(di Marzia Apice) (ANSA) – ROMA, 9 GIU – Acque agitate nel settore lirico sinfonico. Le segreterie nazionali di Slc Cgil, Fistel Cisl, Uilcom Uil e Fials Cisal, oggi in conferenza stampa a Roma, hanno espresso forte preoccupazione sul decreto Cultura, ora all’esame della Camera. “Siamo pronti a ogni forma di mobilitazione e presidio territoriale, con proteste anche aperte al pubblico”, hanno dichiarato i sindacati, lamentando il mancato confronto con il ministro Franceschini e la natura lesiva di alcuni provvedimenti relativi alla legge 112 e all’applicazione del nuovo contratto nazionale, firmato ad aprile scorso. Dopo l’audizione (il 12 giugno) in commissione Cultura alla Camera e al Senato e l’incontro con l’Anfols (l’associazione nazionale delle fondazioni liriche e sinfoniche) da fissare nelle prossime settimane, i sindacati decideranno se e come procedere con la protesta.
“Stiamo pensando di ritirare la firma agli accordi già sottoscritti”, ha affermato Maurizio Giustini di Fistel-Cisl, riferendosi alle fondazioni liriche di Bologna, Firenze e Trieste che, chiedendo con urgenza l’applicazione della legge 112, hanno già stabilito le modalità di riduzione degli organici, nel tentativo di risollevarsi dal dissesto economico. “Il nuovo decreto cambia ogni presupposto – ha continuato – non abbiamo dati certi né sulla ricollocazione dei lavoratori in esubero tramite Ales spa, né su come verrà applicata la legge Fornero per i prepensionamenti: non vogliamo licenziamenti collettivi né esodati”. “Con l’ex ministro Bray nella legge 112 avevamo raggiunto un accordo sui piani industriali di risanamento – ha incalzato Silvano Conti (Slc-Cgil) – ma ora cambiano anche gli equilibri di assegnazione del Fus, con la designazione di fondazioni liriche definite speciali, che riceveranno più fondi e si doteranno di un unico contratto aziendale, nonostante sia stato appena firmato il nuovo contratto collettivo”.

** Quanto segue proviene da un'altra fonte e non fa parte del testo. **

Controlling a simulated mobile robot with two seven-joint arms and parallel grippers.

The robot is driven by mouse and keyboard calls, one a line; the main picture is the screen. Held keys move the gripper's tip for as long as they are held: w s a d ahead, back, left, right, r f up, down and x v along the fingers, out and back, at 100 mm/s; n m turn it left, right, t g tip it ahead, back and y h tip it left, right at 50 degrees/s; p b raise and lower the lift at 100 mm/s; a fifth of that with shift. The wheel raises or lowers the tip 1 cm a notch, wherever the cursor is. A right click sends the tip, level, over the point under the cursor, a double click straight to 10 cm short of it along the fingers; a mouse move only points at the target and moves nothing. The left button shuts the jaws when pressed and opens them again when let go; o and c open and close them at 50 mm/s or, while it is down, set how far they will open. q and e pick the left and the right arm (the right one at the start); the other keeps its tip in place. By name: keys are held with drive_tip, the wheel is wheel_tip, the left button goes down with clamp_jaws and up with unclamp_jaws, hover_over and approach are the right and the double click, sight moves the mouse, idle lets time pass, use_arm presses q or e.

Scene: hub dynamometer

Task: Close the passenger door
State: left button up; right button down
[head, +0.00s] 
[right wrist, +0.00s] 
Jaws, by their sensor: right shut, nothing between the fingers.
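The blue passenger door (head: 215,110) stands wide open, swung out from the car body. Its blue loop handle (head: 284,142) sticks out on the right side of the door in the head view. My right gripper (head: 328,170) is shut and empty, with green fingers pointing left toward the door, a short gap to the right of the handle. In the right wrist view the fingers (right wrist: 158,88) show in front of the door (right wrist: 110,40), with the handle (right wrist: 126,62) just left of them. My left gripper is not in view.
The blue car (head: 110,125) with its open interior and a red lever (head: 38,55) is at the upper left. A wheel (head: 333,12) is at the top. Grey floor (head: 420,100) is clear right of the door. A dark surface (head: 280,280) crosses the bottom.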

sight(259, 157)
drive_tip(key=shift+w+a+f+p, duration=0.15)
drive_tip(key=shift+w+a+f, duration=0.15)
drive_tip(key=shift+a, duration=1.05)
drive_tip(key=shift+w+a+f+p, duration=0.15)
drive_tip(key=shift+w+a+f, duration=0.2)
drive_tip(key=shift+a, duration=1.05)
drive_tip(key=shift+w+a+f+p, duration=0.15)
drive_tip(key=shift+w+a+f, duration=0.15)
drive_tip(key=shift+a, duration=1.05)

Tutti concordi i sindacati nell’affermare che con il decreto Cultura Franceschini “ha spostato le lancette dell’orologio”, tornando indietro verso provvedimenti “di stampo privatistico che destrutturano il settore e non tutelano i lavoratori”. Una situazione complessa ma anche urgente, se si considera che il dissesto finanziario complessivo per tutte le fondazioni ammonta a 360 milioni di euro: “Se la legge Bray aveva una strategia di risanamento da qui al 2016 – dichiarano i sindacati – con un fondo di 100 milioni che le fondazioni avrebbero potuto usare dietro presentazione di un piano industriale, in attesa di una vera legge per il settore”, con questo provvedimento il risultato sarà la “perdita di tutti quegli importanti centri di produzione culturale che oggi sono in estrema sofferenza”. “La stabilità occupazionale equivale in questo settore alla qualità produttiva – concludono – e quindi alla salvaguardia del patrimonio artistico”. (ANSA).